* [Requirements] Copy all of the material exactly. Pictures are not to appear in the copy.
——————
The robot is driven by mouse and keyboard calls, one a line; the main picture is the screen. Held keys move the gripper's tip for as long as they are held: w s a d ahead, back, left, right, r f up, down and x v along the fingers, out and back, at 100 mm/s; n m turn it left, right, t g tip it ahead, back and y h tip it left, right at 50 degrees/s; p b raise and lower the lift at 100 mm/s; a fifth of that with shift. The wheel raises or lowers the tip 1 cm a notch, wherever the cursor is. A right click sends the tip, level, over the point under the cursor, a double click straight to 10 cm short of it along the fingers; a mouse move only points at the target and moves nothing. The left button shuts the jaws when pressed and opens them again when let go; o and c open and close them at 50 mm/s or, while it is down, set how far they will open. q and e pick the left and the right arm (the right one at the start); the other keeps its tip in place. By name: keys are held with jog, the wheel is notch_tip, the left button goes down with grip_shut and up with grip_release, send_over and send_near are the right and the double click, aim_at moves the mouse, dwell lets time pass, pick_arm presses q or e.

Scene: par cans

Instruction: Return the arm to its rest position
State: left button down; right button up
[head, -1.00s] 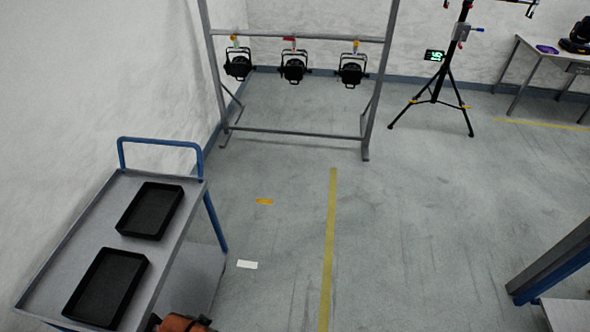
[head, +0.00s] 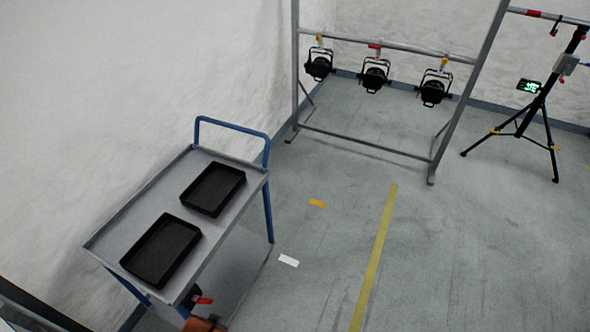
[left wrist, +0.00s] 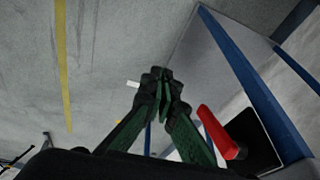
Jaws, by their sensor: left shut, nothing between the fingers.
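My left gripper (left wrist: 162,88) shows in the left wrist view, with its dark green and black fingers drawn together at the tips and nothing visible between them. It points over the grey floor, close to the blue-framed trolley. In the head view I cannot clearly make out the left gripper. My right gripper is in neither view.
A trolley (head: 232,217) at the lower left carries two black trays (head: 213,188) (head: 160,249). A red-ended black item (head: 203,300) shows beside it. Three par cans (head: 374,76) hang from a rail behind. A tripod stand (head: 540,100) is at the right.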

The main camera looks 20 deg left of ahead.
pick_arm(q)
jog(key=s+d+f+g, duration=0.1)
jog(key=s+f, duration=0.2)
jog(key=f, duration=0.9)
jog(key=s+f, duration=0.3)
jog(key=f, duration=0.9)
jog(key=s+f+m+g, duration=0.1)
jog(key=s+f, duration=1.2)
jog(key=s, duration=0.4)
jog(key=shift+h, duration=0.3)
——————
* [Solution to this task]
The robot is driven by mouse and keyboard calls, one a line; the main picture is the screen. Held keys move the gripper's tip for as long as they are held: w s a d ahead, back, left, right, r f up, down and x v along the fingers, out and back, at 100 mm/s; n m turn it left, right, t g tip it ahead, back and y h tip it left, right at 50 degrees/s; p b raise and lower the lift at 100 mm/s; a fifth of that with shift. The wheel raises or lowers the tip 1 cm a notch, wherever the cursor is. A right click sends the tip, level, over the point under the cursor, a double click straight to 10 cm short of it along the fingers; a mouse move only points at the target and moves nothing. The left button shuts the jaws when pressed and opens them again when let go; o and c open and close them at 50 mm/s or, while it is down, set how far they will open. q and e pick the left and the right arm (the right one at the start); the other keeps its tip in place. By name: keys are held with jog, the wheel is notch_tip, the left button goes down with grip_shut and up with grip_release, send_over and send_near are the right and the double click, aim_at moves the mouse, dwell lets time pass, pick_arm presses q or e.

Scene: par cans

Instruction: Return the arm to its rest position
State: left button down; right button up
[head, -1.00s] 
[head, +0.00s] 
[left wrist, +0.00s] 
Jaws, by their sensor: left shut, nothing between the fingers.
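My left gripper (left wrist: 162,88) shows in the left wrist view, with its dark green and black fingers drawn together at the tips and nothing visible between them. It points over the grey floor, close to the blue-framed trolley. In the head view I cannot clearly make out the left gripper. My right gripper is in neither view.
A trolley (head: 232,217) at the lower left carries two black trays (head: 213,188) (head: 160,249). A red-ended black item (head: 203,300) shows beside it. Three par cans (head: 374,76) hang from a rail behind. A tripod stand (head: 540,100) is at the right.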

The main camera looks 20 deg left of ahead.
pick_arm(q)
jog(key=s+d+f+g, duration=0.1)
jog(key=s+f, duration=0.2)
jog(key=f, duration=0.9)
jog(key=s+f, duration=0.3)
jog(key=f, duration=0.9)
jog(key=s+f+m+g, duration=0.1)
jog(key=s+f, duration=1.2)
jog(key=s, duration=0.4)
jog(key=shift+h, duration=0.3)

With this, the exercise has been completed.